The school says students can move as space becomes available because of students dropping out, being evicted or transferring.
There is some crowding every fall at UNH, which has about 10,500 undergraduates. The 300 “forced triples” this fall compares with 260 last fall.
But the 60 lounges converted to dorm rooms this fall is five times the number of such conversions last fall, UNH spokeswoman Erika Mantz said.
“In recent memory, this is the most crowded it’s ever been,” she said.
The university provides campus housing to any freshman who wants it and has been steadily expanding the number of dorm rooms.
But Mantz said there is always uncertainty about how many students who are accepted will enroll, and the rate was high last spring.

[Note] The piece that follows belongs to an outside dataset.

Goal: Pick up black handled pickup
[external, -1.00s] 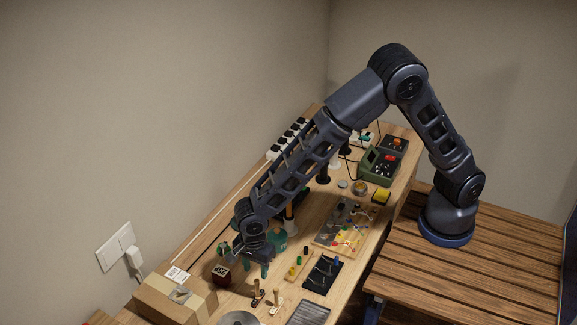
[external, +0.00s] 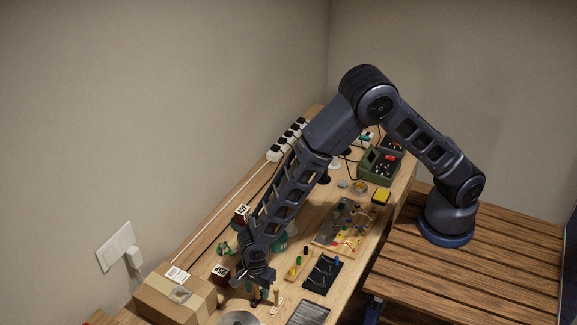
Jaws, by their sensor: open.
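A small dark piece (external: 256,303), which looks like the black handled pickup, stands on the wooden bench, mostly hidden by my fingers. My gripper (external: 261,296) points down right over it, fingers open. I cannot tell whether the fingers are around the piece or just above it. A similar piece with a tan upright and a pale base (external: 276,301) stands just to the right of my gripper.
A cardboard box (external: 172,296) is to the left and a dark red block (external: 221,272) is close to my gripper's left. A round metal disc (external: 240,319) lies in front. A black tray with tools (external: 323,273) and a grey ribbed plate (external: 308,314) are to the right.

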When rooms were assigned last spring, there were at least 600 students who wouldn’t have fit in campus dorms if not for the forced triples and lounge conversions. About 40 percent of the students in the crowded rooms are freshmen.
Freshman Jessica Maxfield, 17, of Rochester, lives with two other women in a Stoke Hall forced triple.
“You don’t have any privacy at all,” she said. “It’s only been a week, but it’s kind of squishy. There’s not really a lot of room to put stuff in here.”
Some of the lounges, like one in Woodruff, are large enough, but lack privacy. Blankets cover the lounge’s floor-to-ceiling glass windows that face a hallway.
Nick Weber, 18, a freshman from Littleton, figures it could be worse.
“Some other kids who are in a built-up triple, they say we have way more room,” Weber said.
The lounge room also has new furniture and a second-floor deck, a feature freshman Will Payne, 18, of Antrim, appreciates.
“A lot of the girls just love the deck. That’s what it boils down to,” he said.